Questo ognuno lo sa.

Poi viene il principe di Torlonia, padrone della terra.

Poi vengono le guardie del principe.

Poi vengono i cani delle guardie del principe.

Poi, nulla.

Poi, ancora nulla.

Poi, ancora nulla.

Poi vengono i cafoni.

E si può dire ch’è finito. »

Sul piano linguistico prevale una costruzione paratattica del periodo con un linguaggio piuttosto semplice e colloquiale, mentre i cittadini più istruiti ed importanti si esprimono in una forma più ricercata e arricchita anche da citazioni e vocaboli latini. Una sottile ironia diffusa attenua, talvolta, la tragicità di alcuni momenti.

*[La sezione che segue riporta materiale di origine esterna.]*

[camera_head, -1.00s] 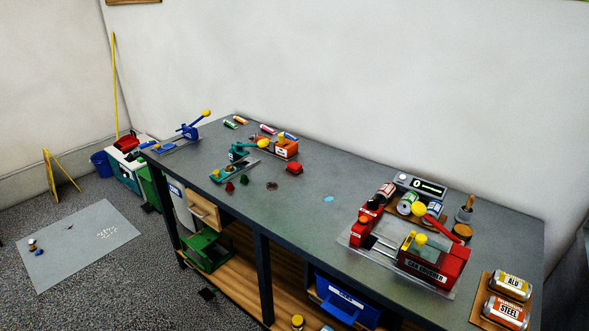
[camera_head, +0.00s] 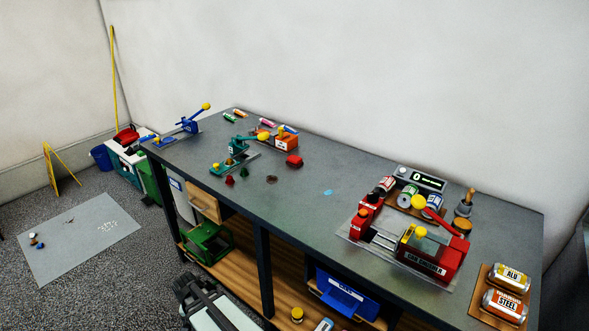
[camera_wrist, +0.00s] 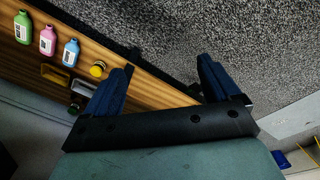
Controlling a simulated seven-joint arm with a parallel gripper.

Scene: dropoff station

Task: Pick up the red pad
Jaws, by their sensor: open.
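A small red block (camera_head: 294,161) lies on the grey workbench (camera_head: 300,205), right of the teal press; it looks the most like the red pad, though I cannot be sure. A smaller dark red piece (camera_head: 230,180) lies near the bench's front edge. My gripper (camera_wrist: 165,68) shows in the wrist view with two dark blue fingers spread apart and nothing between them. It points toward a wooden shelf and the speckled floor, away from the red block. In the head view my arm shows at the bottom, in front of the bench.
A teal press (camera_head: 238,150), an orange device (camera_head: 286,141) and a blue press (camera_head: 190,125) stand on the bench's left half. A red can crusher (camera_head: 430,256) stands at the right. The bench middle is mostly clear. Bottles (camera_wrist: 47,41) stand on the wooden shelf (camera_wrist: 150,92).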

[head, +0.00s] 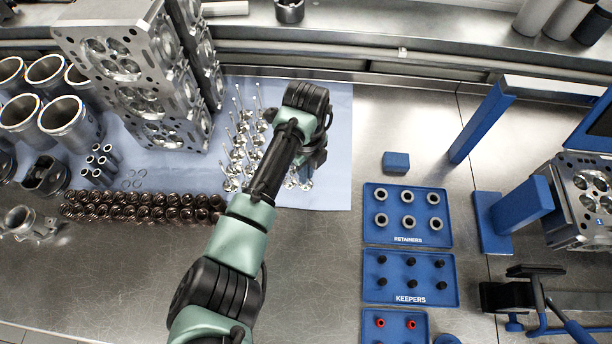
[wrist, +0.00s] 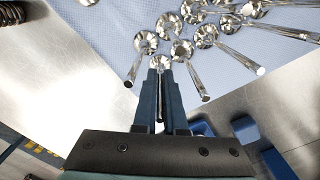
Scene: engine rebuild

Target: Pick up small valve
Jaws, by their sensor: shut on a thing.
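My gripper (wrist: 160,78) points down over the blue cloth in the wrist view. Its two dark fingers are close together around the stem of a small shiny valve (wrist: 160,62), whose round head shows just beyond the fingertips. Several other silver valves (wrist: 205,36) lie close by on the cloth, some very near the held one. In the head view my arm reaches over the cloth and hides the gripper's fingertips and the held valve. Rows of valves (head: 240,150) show to the left of the arm. I cannot tell whether the held valve is off the cloth.
Blue trays of retainers (head: 445,212) and keepers (head: 447,290) sit to the right, with a small blue block (head: 396,162) behind them. Cylinder heads (head: 130,70) and a row of springs (head: 140,207) stand left. Bare steel bench lies in front of the cloth.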

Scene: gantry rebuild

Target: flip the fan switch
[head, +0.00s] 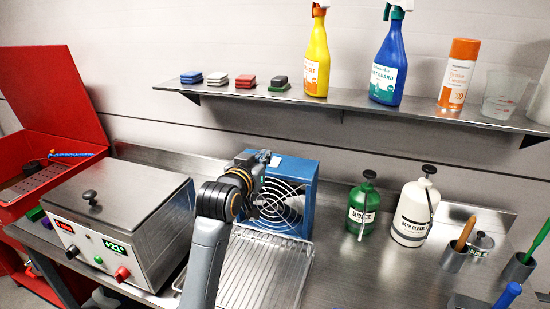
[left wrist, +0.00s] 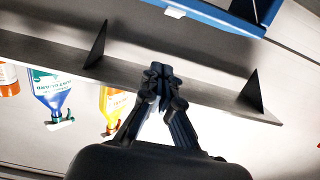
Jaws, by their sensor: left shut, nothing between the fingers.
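The blue fan (head: 308,172) stands at the back of the steel bench, its round grille facing forward. In the left wrist view a blue edge, which looks like part of the fan (left wrist: 215,12), crosses the top. A small white piece (left wrist: 175,12) shows beside it; I cannot tell if it is the switch. My left gripper (head: 262,157) is at the fan's upper left, in front of its top edge; contact cannot be told. Its fingers are closed together and empty in the left wrist view (left wrist: 158,75). No switch is clearly visible. My right gripper is out of view.
A wire rack (head: 265,268) lies before the fan. A steel heater box (head: 122,205) stands left, a green bottle (head: 362,205) and a white bottle (head: 414,215) right. A wall shelf (head: 350,101) with spray bottles and blocks hangs above.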

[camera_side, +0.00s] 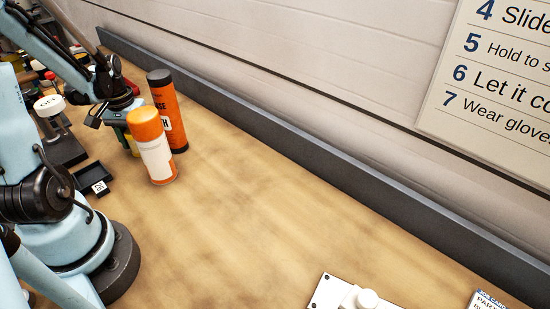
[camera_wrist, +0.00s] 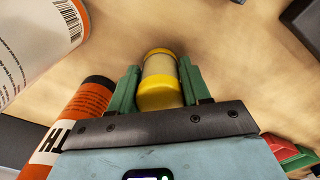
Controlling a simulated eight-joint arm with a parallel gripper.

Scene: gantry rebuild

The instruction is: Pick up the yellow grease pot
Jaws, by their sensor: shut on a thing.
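The yellow grease pot (camera_wrist: 160,75) is a small cylinder with yellow ends and a paler middle band. In the wrist view it sits between the green fingers of my gripper (camera_wrist: 160,82), which are shut on its sides. In the side view my gripper (camera_side: 124,117) is low over the bench at the left, and only a yellow sliver of the pot (camera_side: 131,143) shows behind an orange-topped can. I cannot tell whether the pot touches the bench.
The orange-topped white can (camera_side: 157,158) and a taller orange tube with black ends (camera_side: 170,110) stand close beside my gripper. A small black tray (camera_side: 93,179) lies in front. A white plate with a knob (camera_side: 350,296) is at the bottom. The middle of the bench is clear.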

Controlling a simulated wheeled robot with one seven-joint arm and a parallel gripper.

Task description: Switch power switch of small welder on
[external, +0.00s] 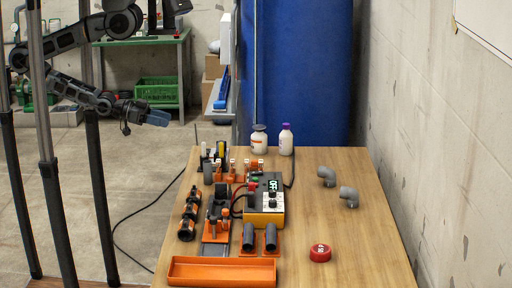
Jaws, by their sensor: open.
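The small welder (264,203) is a yellow and dark box on the wooden table, with a pale front panel and knobs. A small green-lit display on it appears to read OFF. A red part (252,187) shows at its upper left; I cannot tell for sure which part is the power switch. My gripper (157,119) is at the upper left, off the table and well away from the welder. It is open, and nothing shows between its fingers. Its fingertips are too small to make out in detail.
Orange fixtures with black pipe pieces (270,238) stand close to the welder. An orange tray (222,271) lies at the near edge. Two bottles (286,140) stand at the back. Grey elbows (349,196) and a red tape roll (320,253) lie right. Nearby table is clear there.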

Fontamara è un libro  di denuncia e di critica sociale, non di propaganda come si potrebbe sbrigativamente definire, non una  facile scorciatoia per raggiungere la fama andando contro il regime,non infarcito di ideologia ma traboccante di cultura (soprattutto quella contadina) e di storia; un affresco sul mondo dei “cafoni”, la speranza da parte di questi ultimi di raggiungere una coscienza civile dei quali Silone intelligentemente non racconta solo la durezza, il sacrificio, lo spirito di abnegazione ma anche certi intrallazzi, pettegolezzi, il loro fatalismo.

Ma ciò che si respira tra le pagine di Fontamara è una profonda consapevolezza sulla difficoltà che spesso riscontriamo nel distinguere il bene dal male che rende il romanzo ancora più sincero ed onesto intellettualmente.